The alienness of the Archbuilders in the eyes of the Americans, for its part, conjures up traditional images that Westerners derive from their abhorrence for-or fascination with--Native Americans. For most of the colonists, the Archbuilders peaceful, contemplative lifestyle and enchantment and play with the English language make them no more than stupid vagabonds. For the rest, like Clement, these same attributes deserve admiration and scrutiny and elicit awe. Although the latter is far more noble than the former, both are ultimately essentializing and patronizing pictures of an "other culture." It is only Pella that can sort through such simplifications and make fair value judgements about individual Archbuilders, as her inquisition at the end regarding a crime an Archbuilder was accused of committing demonstrates.

It is the book's reflection on language, however, that deserves most attention. Throughout the novel, the power of words, as well as the notion of meaning, constantly comes into question. In the beginning, Pella confesses that she relies on her mother for words that serve as an "antidote" to her father's political speak. In a conversation between Efram and Pella's father Clement, this very speak implies the threat that Clement represents for Efram's power. Toward the end, Efram dies specifically because of the accusatory, lying words a child utters about him. This causation becomes clear a moment before his death. When Pella and Morris, who voices the accusation, stand before Efram: "He [Efram] understood. She [Pella] would stand by the words. He knew the power in them. He should."

All these examples hint at the power of language among the characters in the book. What is most striking and intelligent about this pondering on language, however, pertains to the notion of meaning. Pella is entirely and explicitly aware of the ambiguity of words, the indeterminate meanings of utterances. Archbuilder speech baffles her, often to the point of exasperance. During a sexually-tense moment between her and Efram, she borders on swooning and discerns the reality of her situation from dreams based on what words she hears. If they are too loaded with meaning, they probably belong to Efram and are thus not dreamt. Her awareness of the arbitrary nature of meaning seems more the state of mind of a language philosopher or an applied linguist (i.e. of a post-deconstruction academic) rather than a young adolescent. The issues that haunt Pella are the stuff of very recent debate and need to seep through a whole super-structure for a teenager to unknowingly apply them in her everyday life-even if she is "mature for her age," as other characters describe her. Pella might thereby embody a prophetic vision on Lethem's part: a future generation entirely immersed in the indeterminacy of meaning.

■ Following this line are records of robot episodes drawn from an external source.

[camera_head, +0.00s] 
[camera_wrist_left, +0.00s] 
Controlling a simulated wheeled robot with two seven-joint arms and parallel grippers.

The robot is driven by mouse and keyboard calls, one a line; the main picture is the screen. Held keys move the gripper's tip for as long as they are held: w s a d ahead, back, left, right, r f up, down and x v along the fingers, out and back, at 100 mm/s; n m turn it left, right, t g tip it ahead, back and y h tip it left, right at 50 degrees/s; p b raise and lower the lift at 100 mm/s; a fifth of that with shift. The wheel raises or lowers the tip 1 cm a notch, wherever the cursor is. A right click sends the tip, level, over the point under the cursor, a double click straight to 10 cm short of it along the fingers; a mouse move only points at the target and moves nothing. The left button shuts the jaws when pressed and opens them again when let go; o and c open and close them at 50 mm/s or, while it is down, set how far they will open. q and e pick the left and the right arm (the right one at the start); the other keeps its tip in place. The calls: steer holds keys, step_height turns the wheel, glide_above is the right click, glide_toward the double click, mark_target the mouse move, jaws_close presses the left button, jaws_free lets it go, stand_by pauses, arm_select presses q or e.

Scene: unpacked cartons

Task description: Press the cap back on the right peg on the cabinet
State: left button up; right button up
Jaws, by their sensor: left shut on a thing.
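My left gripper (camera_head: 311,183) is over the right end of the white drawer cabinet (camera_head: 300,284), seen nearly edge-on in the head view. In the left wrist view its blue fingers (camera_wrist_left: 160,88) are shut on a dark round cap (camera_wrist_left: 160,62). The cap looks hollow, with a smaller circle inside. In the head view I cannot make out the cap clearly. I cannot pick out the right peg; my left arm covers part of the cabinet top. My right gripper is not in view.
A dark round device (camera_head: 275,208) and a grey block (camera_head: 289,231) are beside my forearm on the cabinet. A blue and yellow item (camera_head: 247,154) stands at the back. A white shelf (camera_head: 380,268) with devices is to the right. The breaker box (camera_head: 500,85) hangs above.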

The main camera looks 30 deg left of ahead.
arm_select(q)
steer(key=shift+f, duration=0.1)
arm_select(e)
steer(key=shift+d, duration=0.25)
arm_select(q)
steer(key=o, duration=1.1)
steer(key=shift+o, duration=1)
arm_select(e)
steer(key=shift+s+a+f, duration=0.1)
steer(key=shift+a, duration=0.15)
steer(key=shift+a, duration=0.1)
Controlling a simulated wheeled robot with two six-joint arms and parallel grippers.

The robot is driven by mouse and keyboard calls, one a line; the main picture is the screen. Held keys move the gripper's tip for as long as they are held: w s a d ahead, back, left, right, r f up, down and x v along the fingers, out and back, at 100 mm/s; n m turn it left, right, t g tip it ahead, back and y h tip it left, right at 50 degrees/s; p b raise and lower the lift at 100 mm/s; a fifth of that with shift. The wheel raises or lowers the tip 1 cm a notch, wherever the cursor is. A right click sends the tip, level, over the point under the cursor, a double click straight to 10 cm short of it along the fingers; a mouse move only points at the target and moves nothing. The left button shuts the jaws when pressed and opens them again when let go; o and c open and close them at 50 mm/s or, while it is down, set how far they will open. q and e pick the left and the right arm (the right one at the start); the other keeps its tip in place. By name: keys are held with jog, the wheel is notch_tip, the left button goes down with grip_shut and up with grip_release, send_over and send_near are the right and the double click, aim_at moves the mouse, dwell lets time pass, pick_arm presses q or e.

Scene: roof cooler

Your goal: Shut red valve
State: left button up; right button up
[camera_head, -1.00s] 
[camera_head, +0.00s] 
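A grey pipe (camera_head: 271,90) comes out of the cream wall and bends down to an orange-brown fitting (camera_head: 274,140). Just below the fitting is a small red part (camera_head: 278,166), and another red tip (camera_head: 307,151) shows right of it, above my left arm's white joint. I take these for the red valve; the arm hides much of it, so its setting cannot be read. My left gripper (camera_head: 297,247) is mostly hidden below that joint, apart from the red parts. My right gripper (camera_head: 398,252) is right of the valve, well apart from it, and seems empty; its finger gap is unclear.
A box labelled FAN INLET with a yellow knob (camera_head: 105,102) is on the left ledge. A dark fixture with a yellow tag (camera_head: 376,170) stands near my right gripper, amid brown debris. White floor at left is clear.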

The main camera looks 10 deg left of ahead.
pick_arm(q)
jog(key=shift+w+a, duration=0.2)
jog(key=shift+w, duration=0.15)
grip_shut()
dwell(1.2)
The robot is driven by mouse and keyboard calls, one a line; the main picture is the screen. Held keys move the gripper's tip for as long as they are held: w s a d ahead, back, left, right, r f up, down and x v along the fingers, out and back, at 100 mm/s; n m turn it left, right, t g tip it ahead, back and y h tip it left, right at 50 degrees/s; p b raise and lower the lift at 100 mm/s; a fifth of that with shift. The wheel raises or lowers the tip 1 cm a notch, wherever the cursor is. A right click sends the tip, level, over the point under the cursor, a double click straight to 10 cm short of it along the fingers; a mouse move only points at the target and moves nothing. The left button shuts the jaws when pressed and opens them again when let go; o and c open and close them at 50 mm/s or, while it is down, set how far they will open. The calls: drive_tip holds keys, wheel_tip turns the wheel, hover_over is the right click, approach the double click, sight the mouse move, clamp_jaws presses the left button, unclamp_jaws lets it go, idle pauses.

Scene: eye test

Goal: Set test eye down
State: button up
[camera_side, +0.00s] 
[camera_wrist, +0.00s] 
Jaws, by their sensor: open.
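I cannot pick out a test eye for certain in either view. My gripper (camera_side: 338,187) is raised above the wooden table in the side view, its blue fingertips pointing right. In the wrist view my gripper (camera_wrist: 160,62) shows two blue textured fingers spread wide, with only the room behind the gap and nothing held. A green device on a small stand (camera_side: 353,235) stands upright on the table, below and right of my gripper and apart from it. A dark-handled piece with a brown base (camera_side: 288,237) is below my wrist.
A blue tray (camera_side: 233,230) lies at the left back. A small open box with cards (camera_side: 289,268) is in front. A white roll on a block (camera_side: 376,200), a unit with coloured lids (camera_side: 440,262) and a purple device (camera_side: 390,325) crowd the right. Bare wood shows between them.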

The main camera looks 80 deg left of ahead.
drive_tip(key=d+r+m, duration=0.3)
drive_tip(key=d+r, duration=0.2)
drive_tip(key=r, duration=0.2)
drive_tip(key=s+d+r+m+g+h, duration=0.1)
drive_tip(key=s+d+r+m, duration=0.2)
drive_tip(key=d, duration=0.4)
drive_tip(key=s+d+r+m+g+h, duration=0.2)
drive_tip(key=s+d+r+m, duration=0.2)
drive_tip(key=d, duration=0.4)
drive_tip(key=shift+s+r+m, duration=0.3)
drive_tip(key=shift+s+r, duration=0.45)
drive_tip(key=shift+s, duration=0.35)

Girl in Landscape thus revisits the Western film genre, offers a noteworthy character development and provides a profound, albeit tacit, discussion of language and meaning--all compensating for an overly transparent style. Maybe Lethem's next works will stray, stylistically, from the clarity that one of his epigraphs calls for, quoting none other than John Wayne: "I don't trust ambiguity." Ambiguity plagues words for Pella; perhaps it should begin to spill into Lethem's prose as well.